The agent has constant velocity and it can turn left/right 10 degrees or do nothing
On the next image are agents sensors https://imgur.com/a/Qj7Kesi
They are rotating with the agent.
The states are a distance from the agent to active gate and lengths of sensors. In total there are 1+7 states and it is q-learning neural net input dimension.
Actions are turn left, turn right and do nothing.
Reward function returns 25 when the agent intersects reward gate; 125 when agent intersects the last gate; -5 if agent intersects track border If none of this, reward function compare the distance from the agent to the active gate for current state and next state:
If current state distance > next state distance: return 0.1 else return -0.1
Also, DQNAgent has negative, positive and neutral memory. If reward is -5, (state, action, reward, next_state, done) go to the negative memory, if reward is >= 25, to positive else to neutral
That is because when I'm forming minibatch for training, I'm taking 20 random samples from neutral memory, 6 from positive and 6 from negative.

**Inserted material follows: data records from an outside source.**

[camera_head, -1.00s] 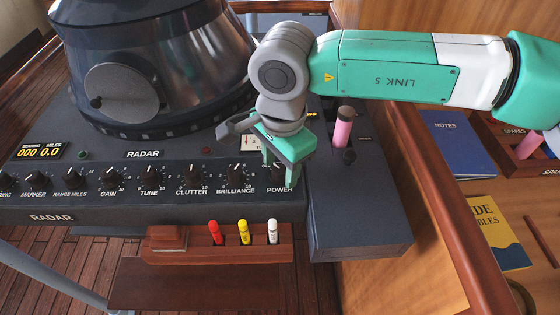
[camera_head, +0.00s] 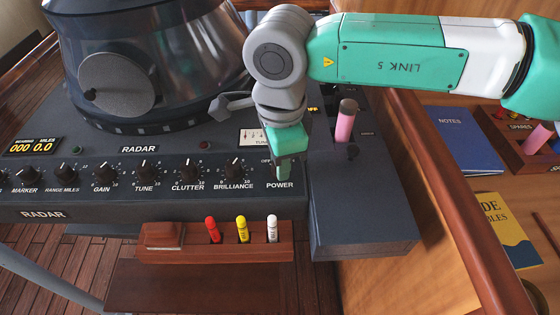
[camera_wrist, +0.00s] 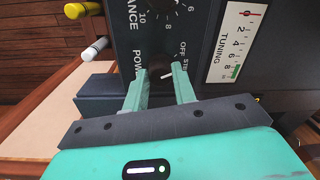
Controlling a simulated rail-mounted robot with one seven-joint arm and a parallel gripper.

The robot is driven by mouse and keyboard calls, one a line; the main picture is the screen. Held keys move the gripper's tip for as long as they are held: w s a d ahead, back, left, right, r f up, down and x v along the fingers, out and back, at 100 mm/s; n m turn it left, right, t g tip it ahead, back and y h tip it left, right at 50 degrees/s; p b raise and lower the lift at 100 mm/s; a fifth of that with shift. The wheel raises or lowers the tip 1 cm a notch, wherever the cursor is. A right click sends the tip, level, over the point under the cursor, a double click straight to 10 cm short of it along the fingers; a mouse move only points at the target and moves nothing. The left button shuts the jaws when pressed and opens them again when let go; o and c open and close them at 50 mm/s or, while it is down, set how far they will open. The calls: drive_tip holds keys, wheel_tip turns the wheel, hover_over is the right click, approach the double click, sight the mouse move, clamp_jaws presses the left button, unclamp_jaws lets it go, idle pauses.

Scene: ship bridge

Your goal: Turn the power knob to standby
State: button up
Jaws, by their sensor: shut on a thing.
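The power knob (camera_wrist: 159,69) is dark and round, on the radar panel (camera_wrist: 125,25), between the words POWER, OFF and a partly hidden STB label in the wrist view. My gripper (camera_wrist: 160,82) is shut on the knob, one green finger on each side. A short white pointer mark shows by the right finger; its exact setting is hard to tell. In the head view my gripper (camera_head: 283,172) reaches down to the panel's right end, just above the POWER label, and hides the knob.
A row of similar knobs, with the brilliance knob (camera_head: 234,167) nearest, runs left of my gripper. A tuning meter (camera_head: 253,138) is close behind it. A pink-handled lever (camera_head: 345,122) stands to the right. A wooden pen rack (camera_head: 190,243) hangs below.

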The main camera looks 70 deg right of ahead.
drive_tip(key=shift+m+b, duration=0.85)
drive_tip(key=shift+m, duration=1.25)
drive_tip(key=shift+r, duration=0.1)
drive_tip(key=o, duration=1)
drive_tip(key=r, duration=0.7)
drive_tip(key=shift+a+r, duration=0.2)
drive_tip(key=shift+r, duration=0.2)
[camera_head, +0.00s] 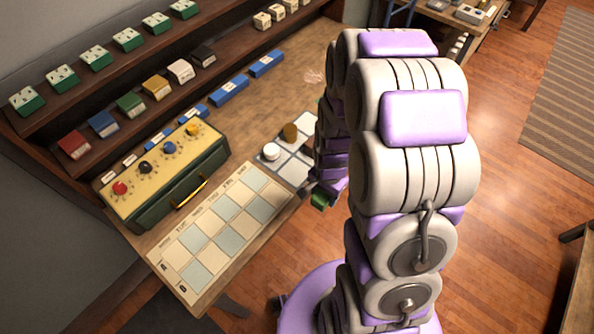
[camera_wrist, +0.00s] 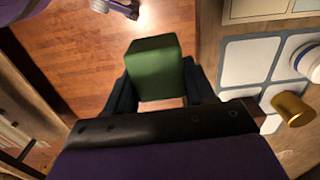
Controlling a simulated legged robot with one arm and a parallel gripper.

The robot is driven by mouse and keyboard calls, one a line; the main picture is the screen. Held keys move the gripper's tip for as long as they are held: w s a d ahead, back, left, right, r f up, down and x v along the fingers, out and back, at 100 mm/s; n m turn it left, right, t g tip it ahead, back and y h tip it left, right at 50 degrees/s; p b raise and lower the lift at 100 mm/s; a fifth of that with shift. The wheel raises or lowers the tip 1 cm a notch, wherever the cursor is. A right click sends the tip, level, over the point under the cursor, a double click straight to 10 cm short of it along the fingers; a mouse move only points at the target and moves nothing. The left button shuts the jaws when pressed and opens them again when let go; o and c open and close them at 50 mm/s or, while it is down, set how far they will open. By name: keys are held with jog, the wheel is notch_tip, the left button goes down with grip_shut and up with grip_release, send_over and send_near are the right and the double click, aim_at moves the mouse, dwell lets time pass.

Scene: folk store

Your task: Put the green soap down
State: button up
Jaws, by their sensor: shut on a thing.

Every time when agent intersects track border or when he is stuck for more than 30 seconds, I'm doing training (replay) and agent starts from the beginning. This is my model
model = Sequential() model.add(Dense(64, input_dim=self.state_size,activation='relu', kernel_initializer=VarianceScaling(scale=2.0))) model.add(Dense(32, activation='relu',kernel_initializer=VarianceScaling(scale=2.0))) model.add(Dense(self.action_size, activation='linear')) model.compile(loss=self._huber_loss, optimizer=Adam(lr=self.learning_rate)) return model
I tried different kinds of model, a different number of neurons per layer, other activation and loss functions, dropout, batch normalization, and this model works the best for now
I tried different reward values
Also, I tried to use static sensors (they are not rotating with the agent) https://imgur.com/a/8eDtQIF (green lines on the photo)
Sometimes my agent manages to intersect a few gates before hits the border. Rarely he manages to traverse half of the track and once, with this settings, he traversed two laps before he stuck.
More often, he is only rotating in one place.
I think that the problem lays in state representation or reward function.
Any suggestions would be appreciated